▶ **WORK INSTRUCTIONS**:
Set down the material below word for word, excluding the pictures.

▶ **INFORMATION SUPPLIED**:
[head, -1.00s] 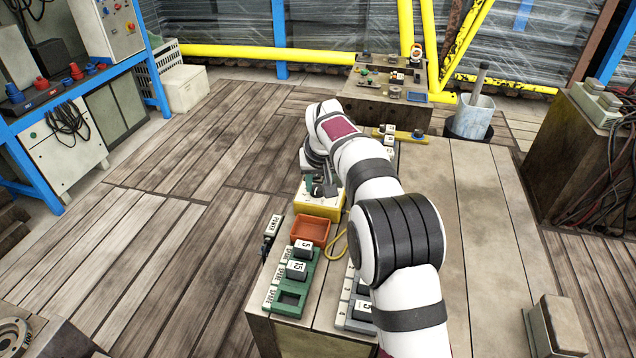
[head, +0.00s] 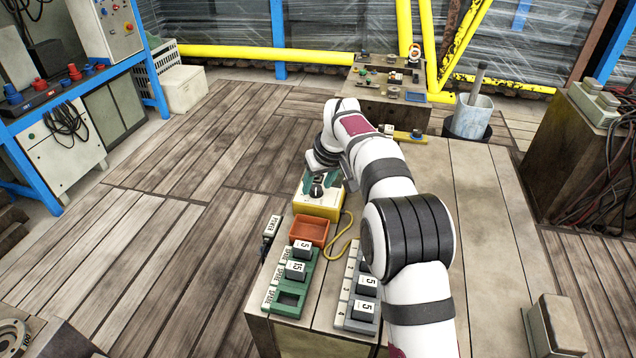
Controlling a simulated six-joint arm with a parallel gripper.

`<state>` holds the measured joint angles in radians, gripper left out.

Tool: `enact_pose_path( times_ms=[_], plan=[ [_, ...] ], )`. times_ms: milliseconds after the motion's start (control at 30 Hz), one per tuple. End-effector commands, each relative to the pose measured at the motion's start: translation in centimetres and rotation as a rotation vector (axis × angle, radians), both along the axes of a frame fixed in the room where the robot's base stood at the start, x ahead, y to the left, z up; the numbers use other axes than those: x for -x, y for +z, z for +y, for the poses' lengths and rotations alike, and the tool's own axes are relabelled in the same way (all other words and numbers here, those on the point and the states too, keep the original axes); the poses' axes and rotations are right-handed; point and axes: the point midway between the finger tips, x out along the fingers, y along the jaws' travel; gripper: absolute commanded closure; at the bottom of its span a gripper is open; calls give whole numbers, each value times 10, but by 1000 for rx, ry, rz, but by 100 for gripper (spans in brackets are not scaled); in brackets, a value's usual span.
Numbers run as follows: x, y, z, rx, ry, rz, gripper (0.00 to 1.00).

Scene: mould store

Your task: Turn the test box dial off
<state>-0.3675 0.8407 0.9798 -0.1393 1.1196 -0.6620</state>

▶ **COMPLETE OUTPUT**:
[head, -1.00s] 
[head, +0.00s] 
Controlling a simulated six-joint arm with a parallel gripper.

`<state>` holds the measured joint angles in radians, gripper left out.

Tool: `enact_pose_path( times_ms=[_], plan=[ [_, ...] ], )`. times_ms: milliseconds after the motion's start (control at 30 Hz), one per tuple. End-effector commands, each relative to the pose measured at the motion's start: translation in centimetres and rotation as a rotation vector (axis × angle, radians), both along the axes of a frame fixed in the room where the robot's base stood at the start, x ahead, y to the left, z up; the numbers use other axes than those: x for -x, y for +z, z for +y, for the poses' lengths and rotations alike, and the tool's own axes are relabelled in the same way (all other words and numbers here, those on the point and the states too, keep the original axes); the poses' axes and rotations are right-handed; point and axes: the point midway between the finger tips, x out along the fingers, y along the jaws' travel; gripper: absolute commanded closure; at the bottom of its span a gripper is open; calls give whole numbers, each value times 10, but by 1000 for rx, ry, rz, but by 100 for gripper (spans in brackets are not scaled); in brackets, a value's usual span.
Numbers run as follows: x, y, z, rx, ry, rz, gripper (0.00 to 1.00).

Scene: mould store

Your task: Turn the test box dial off
<state>-0.3675 0.8407 0.9798 -0.1393 1.1196 -0.6620</state>

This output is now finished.